┌──
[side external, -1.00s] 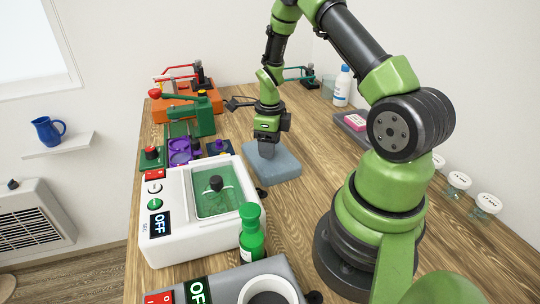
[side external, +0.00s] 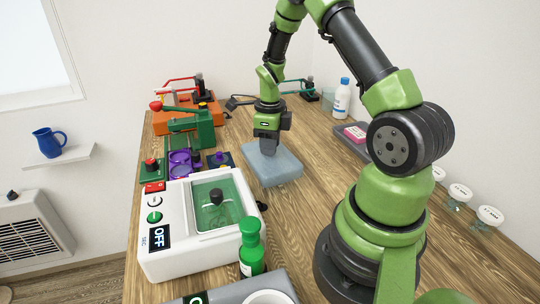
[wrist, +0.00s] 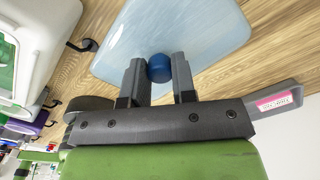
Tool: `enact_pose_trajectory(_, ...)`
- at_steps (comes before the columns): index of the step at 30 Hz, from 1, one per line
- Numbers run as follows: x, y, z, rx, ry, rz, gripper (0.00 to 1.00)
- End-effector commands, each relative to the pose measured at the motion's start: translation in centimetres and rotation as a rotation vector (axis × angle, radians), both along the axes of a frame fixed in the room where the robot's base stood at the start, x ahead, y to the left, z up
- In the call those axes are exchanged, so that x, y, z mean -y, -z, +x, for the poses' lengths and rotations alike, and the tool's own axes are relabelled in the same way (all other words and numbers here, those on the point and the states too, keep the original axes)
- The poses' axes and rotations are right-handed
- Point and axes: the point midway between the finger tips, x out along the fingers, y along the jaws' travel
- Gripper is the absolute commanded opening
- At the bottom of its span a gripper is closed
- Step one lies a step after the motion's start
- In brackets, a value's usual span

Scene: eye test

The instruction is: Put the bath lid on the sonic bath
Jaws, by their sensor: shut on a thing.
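The bath lid (side external: 273,168) is a flat, pale blue, see-through slab lying on or just above the table, right of the sonic bath. In the wrist view the lid (wrist: 205,30) has a round blue knob (wrist: 159,68). My gripper (side external: 269,150) is over the lid, pointing down. Its fingers (wrist: 158,80) are shut on the knob, one on each side. The sonic bath (side external: 165,250) is a white box with an open green-lined basin and an OFF display. A dark round-topped item (side external: 216,197) stands in the basin.
A green bottle (side external: 251,250) stands at the bath's front right corner. A grey device (side external: 225,292) is at the near edge. Purple (side external: 180,160), green (side external: 205,128) and orange (side external: 215,108) equipment stands behind the bath. A white bottle (side external: 342,100) and grey tray (side external: 350,143) are farther right.

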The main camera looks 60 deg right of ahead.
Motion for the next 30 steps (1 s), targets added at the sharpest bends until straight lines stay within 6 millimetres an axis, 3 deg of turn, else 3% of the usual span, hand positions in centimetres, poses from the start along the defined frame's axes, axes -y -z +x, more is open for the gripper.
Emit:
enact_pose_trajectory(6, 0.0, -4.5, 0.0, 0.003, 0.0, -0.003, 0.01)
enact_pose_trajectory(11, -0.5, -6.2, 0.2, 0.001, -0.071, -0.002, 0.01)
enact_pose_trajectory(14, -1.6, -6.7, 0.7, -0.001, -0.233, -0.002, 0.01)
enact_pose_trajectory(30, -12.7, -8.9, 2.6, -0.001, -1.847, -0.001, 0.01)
└──
*WRITTEN INSTRUCTION*
From the first line above down to the line with "- Numbers run", reproduce every line and no others, omitting pictures.

*REPLY*
[side external, -1.00s] 
[side external, +0.00s] 
[wrist, +0.00s] 
Tool: `enact_pose_trajectory(_, ...)`
- at_steps (comes before the columns): index of the step at 30 Hz, from 1, one per line
- Numbers run as follows: x, y, z, rx, ry, rz, gripper (0.00 to 1.00)

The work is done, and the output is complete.